### Aim of the task
From the entries below, copy every line that holds the word "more".

### Records for processing
______________________________
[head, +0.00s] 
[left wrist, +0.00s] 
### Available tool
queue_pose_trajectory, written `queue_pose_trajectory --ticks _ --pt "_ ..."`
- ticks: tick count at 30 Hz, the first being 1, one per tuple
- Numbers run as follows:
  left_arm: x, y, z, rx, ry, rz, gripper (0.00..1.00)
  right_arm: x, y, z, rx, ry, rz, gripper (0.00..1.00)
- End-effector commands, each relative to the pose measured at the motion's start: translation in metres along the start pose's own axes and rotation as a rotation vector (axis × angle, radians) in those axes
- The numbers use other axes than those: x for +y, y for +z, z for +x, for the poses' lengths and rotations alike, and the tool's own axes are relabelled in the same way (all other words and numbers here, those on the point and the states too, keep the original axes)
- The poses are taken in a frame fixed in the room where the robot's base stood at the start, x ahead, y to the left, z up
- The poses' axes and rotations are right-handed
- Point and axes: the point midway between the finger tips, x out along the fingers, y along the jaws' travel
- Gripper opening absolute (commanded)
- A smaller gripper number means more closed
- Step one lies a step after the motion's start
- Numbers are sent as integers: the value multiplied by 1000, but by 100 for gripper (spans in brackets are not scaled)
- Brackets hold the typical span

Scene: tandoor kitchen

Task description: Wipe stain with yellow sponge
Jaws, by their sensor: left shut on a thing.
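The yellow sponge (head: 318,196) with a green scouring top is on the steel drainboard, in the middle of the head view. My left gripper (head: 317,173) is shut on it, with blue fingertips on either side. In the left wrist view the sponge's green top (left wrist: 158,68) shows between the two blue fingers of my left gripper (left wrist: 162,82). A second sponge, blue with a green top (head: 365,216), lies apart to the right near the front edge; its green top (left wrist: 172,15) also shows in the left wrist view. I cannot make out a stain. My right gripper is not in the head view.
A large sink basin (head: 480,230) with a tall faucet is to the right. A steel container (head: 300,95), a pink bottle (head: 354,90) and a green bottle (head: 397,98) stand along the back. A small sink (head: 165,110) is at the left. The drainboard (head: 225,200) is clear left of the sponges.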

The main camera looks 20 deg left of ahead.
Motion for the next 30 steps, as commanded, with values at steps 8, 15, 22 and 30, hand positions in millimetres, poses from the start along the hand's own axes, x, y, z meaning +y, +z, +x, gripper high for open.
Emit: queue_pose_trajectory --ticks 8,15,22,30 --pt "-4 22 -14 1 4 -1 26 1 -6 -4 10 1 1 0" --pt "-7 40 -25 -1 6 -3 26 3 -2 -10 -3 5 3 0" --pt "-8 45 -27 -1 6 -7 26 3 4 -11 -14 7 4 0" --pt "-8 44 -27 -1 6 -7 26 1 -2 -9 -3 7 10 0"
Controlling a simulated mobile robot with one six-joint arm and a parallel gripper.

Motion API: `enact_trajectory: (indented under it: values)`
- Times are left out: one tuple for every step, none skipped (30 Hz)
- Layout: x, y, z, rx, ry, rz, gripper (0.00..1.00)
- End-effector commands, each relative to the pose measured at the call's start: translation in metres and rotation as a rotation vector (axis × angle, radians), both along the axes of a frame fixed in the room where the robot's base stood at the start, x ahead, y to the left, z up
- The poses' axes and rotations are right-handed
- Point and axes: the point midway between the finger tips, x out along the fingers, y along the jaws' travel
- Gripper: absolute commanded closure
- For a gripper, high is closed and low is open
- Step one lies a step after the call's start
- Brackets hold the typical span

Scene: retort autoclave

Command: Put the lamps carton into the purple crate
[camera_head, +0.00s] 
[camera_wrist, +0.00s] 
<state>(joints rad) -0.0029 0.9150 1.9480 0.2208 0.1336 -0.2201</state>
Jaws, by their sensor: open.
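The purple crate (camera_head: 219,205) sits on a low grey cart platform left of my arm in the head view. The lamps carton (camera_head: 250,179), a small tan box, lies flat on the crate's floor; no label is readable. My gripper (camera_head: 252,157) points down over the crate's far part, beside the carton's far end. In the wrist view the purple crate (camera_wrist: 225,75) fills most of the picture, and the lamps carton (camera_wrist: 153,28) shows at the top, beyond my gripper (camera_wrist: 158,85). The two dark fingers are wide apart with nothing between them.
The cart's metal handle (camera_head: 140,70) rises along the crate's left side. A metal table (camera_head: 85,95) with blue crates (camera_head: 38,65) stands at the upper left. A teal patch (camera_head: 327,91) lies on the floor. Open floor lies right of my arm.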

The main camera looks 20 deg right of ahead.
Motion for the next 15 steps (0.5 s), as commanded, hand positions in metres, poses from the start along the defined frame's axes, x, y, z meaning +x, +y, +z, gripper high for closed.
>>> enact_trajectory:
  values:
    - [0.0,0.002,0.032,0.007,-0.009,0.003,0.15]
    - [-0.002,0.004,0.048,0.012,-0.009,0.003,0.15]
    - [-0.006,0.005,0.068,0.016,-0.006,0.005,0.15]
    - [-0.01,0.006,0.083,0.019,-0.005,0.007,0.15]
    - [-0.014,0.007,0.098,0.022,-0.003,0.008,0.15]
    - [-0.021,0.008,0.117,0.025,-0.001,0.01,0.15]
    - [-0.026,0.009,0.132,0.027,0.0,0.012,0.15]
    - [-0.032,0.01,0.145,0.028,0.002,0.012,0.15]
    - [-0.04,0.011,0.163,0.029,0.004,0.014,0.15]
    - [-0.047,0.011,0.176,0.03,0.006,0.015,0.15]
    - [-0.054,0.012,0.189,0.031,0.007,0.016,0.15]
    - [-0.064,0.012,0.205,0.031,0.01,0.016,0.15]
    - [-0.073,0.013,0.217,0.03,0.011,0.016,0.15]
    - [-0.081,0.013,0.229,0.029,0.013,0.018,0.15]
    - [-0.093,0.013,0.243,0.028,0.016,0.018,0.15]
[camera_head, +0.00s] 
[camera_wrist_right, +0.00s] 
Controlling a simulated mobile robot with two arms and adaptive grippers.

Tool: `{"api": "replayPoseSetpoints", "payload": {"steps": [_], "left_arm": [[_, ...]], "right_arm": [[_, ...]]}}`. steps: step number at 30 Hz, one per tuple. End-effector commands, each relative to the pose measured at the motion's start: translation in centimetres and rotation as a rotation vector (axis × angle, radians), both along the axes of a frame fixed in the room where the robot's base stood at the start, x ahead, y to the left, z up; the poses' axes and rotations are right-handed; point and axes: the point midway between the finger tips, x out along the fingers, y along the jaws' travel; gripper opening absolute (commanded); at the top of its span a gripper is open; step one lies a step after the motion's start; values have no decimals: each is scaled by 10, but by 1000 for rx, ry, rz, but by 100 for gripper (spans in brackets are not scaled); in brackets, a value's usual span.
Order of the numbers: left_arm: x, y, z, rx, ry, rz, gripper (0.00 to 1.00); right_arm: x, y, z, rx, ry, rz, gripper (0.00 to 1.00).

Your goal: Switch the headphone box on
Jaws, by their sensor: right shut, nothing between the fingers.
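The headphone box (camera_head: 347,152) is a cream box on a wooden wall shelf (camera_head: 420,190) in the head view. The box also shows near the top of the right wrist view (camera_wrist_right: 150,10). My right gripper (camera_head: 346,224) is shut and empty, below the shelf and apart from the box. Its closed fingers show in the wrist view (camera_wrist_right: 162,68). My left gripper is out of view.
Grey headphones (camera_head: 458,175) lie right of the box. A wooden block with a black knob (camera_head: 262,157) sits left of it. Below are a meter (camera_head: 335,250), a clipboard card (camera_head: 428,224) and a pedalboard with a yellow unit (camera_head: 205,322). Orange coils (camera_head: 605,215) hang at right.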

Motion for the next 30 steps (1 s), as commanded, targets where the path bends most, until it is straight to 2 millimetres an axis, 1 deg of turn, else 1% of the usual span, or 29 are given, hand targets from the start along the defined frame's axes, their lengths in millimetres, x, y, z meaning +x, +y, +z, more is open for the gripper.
______________________________
### Expected output
- A smaller gripper number means more closed
Motion for the next 30 steps (1 s), as commanded, targets where the path bends most, until it is straight to 2 millimetres an axis, 1 deg of turn, else 1% of the usual span, or 29 are given, hand targets from the start along the defined frame's axes, their lengths in millimetres, x, y, z meaning +x, +y, +z, more is open for the gripper.

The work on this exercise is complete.